The illustrations in this book warrant particular mention, the twenty-nine woodcut engravings by Barry Moser underscoring both the serious and playful aspects of Twain's writing, with no trace of gratuitous exaggeration. His depiction of "The Dogs of Constantinople" from The Innocents Abroad conveys the visual message of Twain's own words-- "In their faces is a settled expression of melancholy, an air of hopeless despondency." The image accompanying "The Retired Milk Horse" from Roughing It gives every evidence of the devil-may-care animal oblivious to the humiliation of its owner, Clemens himself, from its conditioned habit of stopping at every house along its pre-retirement route. Moser's work has graced many editions of literary classics, including Moby Dick and Alice's Adventures in Wonderland, and has appeared in two prior Twain editions, including a rare issue of 1601 and a centennial edition of Adventures of Huckleberry Finn, with depictions of Huck and Jim which are more true to the text than Kemble's 1885 originals. Two of Twain's own graphic efforts are also included, in "A Cat-Tale." Conspicuous by their absence, however, are any of the numerous photos available in which the strength of Twain's connection is captured on film, e.g., the white-suited and like-maned Twain gently cradling a kitten which graces the cover of the August 24, 1907 issue of Harper's Weekly, an image which conveys Twain's humaneness as eloquently as his writing. The omission is, perhaps, a minor point, but warrants a mention.
Mark Twain's Book of Animals is proof, if it were needed,
that the death of Mark Twain is, indeed, "exaggerated." The cumulative
impact of this collection is the realization that Twain's empathies toward
members of the animal kingdom, of which he considered himself to be a flawed
member, informed the pathos, empathy and humor which pervades all of his writing.
Indeed, an unstated, but implicit premise of this book is the conclusion that
Twain's attitudes regarding racism, imperialism, human foibles and empathy
for the "lower animals" are all of one piece. The potential impact
of this work is illustrated by its particular effect on its intrepid editor/creator
who, in the course of its making, by her report, was transformed from her
status as homo sapiens omnivorian to homo sapiens pescetarian.

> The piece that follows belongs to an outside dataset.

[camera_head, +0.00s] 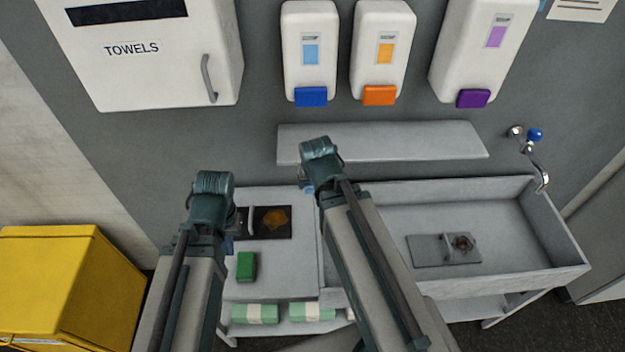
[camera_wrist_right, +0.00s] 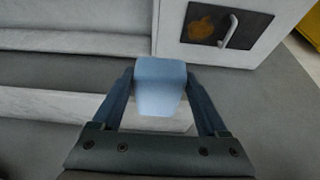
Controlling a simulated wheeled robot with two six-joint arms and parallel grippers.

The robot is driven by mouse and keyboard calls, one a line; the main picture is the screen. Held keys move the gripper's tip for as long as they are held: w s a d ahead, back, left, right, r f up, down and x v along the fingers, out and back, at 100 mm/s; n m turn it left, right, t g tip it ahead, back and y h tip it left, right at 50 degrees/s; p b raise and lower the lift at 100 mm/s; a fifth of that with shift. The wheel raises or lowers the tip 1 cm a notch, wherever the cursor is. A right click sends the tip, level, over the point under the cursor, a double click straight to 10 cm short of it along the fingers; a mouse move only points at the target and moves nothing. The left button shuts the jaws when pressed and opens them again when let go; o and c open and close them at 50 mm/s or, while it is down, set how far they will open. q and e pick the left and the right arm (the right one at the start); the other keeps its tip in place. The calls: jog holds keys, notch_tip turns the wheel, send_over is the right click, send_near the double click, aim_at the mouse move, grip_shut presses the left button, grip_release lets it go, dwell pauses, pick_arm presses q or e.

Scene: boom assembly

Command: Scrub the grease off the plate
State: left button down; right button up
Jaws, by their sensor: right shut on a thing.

The average reader may not have such a strong reaction to these pieces, but
will undoubtedly come to the conclusion that he or she has been shown another
heretofore-hidden facet of the diamond-in-the-rough character of America's
best-known celebrity. Mark Twain's Book of Animals is a work that can
easily be enjoyed by the casual reader of Twain and certainly qualifies as
an essential volume for the devoted Twain scholar. In retrospect, this book
animatedly begs the question, "What took so long?"